I think everyone is looking for who's the hero that is going to get us out of what we're in now. I heard somebody on the radio the other day one of these talk shows saying, "Oh, where's the new General Patton? Where's the guy who says, 'I don't give a s--- what the politicians want, this is what we should do.'"
The military is so bureaucratized now. It's hard for a guy to assert that kind of will. He's going to end up a major on a base in New Mexico; he's not going to be a Colin Powell.
No, no he's always been a person who likes to take the conservative way. He certainly isn't militant military. At least we don't picture him that way. Whether he could do the Pattonesque kind of thing I don't know.
So is there any conceivable possibility in the modern world for the assertion of conventional heroism? Or is the definition of heroism just totally decimated by the circumstances in which we now live?
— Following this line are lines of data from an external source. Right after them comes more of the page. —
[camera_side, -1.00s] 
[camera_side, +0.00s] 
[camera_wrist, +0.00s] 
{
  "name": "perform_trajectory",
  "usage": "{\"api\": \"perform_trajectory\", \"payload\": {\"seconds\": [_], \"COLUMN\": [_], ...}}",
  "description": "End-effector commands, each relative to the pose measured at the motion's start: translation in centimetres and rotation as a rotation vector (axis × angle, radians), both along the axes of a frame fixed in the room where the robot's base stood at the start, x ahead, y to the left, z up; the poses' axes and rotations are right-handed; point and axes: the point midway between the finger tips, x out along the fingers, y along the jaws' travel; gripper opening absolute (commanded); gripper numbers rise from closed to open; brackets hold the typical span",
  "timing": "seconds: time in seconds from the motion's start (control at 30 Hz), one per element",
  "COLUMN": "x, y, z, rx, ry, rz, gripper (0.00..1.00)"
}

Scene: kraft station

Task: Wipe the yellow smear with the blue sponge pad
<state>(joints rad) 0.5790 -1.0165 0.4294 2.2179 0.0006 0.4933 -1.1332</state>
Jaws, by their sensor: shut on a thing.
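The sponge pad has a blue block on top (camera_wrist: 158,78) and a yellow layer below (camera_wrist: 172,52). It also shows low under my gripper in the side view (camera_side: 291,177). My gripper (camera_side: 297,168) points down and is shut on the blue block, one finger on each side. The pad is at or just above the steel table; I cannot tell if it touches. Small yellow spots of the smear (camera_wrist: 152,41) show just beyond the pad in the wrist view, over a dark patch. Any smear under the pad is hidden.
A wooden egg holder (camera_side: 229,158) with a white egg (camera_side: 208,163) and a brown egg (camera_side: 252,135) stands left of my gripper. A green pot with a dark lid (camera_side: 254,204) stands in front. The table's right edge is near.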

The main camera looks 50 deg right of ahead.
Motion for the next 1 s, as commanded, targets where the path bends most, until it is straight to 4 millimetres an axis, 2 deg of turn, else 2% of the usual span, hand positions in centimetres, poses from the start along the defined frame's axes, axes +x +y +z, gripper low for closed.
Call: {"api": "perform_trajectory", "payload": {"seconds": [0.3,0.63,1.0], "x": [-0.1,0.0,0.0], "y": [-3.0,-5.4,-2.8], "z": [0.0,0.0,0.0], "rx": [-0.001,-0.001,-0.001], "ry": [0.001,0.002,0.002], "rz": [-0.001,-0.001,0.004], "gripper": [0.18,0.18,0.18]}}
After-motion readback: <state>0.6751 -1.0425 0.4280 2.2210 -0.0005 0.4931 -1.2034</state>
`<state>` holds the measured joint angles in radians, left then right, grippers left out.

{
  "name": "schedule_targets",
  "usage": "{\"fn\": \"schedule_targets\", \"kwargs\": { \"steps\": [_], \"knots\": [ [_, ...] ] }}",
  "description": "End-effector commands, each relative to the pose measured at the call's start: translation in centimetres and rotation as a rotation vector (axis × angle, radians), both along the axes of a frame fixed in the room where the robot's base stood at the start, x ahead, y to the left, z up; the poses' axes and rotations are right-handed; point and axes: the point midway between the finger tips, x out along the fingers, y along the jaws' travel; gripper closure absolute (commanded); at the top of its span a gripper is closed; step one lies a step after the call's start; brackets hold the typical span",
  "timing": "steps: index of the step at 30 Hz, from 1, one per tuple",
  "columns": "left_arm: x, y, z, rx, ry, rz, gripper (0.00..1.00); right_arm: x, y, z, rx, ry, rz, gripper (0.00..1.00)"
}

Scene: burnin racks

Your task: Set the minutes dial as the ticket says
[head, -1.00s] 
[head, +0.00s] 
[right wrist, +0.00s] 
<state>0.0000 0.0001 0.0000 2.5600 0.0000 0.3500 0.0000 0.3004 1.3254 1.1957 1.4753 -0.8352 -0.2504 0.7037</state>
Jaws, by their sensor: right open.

I don't see it right now. I certainly don't see any politician that's a hero, on any party, anywhere. I think John McCain did something that I don't know if I could do, and I don't think many men can look in the mirror and say they'd do give up a chance to get out of prison because his dad was an admiral, and the Vietnamese were going to let him go... I mean that took cojones, donating another three and a half to four years of his life to stay in prison, rather than be the one guy who gets to walk away: "Hey, fellas, I'll say hello to everybody." Pat Tillman, giving up his NFL career to fight and die for his country, is like that for me, too. But most of the political structure I get so disappointed at. We're reduced to a society that is sitting here arguing about who used the "N word" 30 years ago. You see grown men doing this stuff in order to get into a power position, and it's really kind of disgraceful.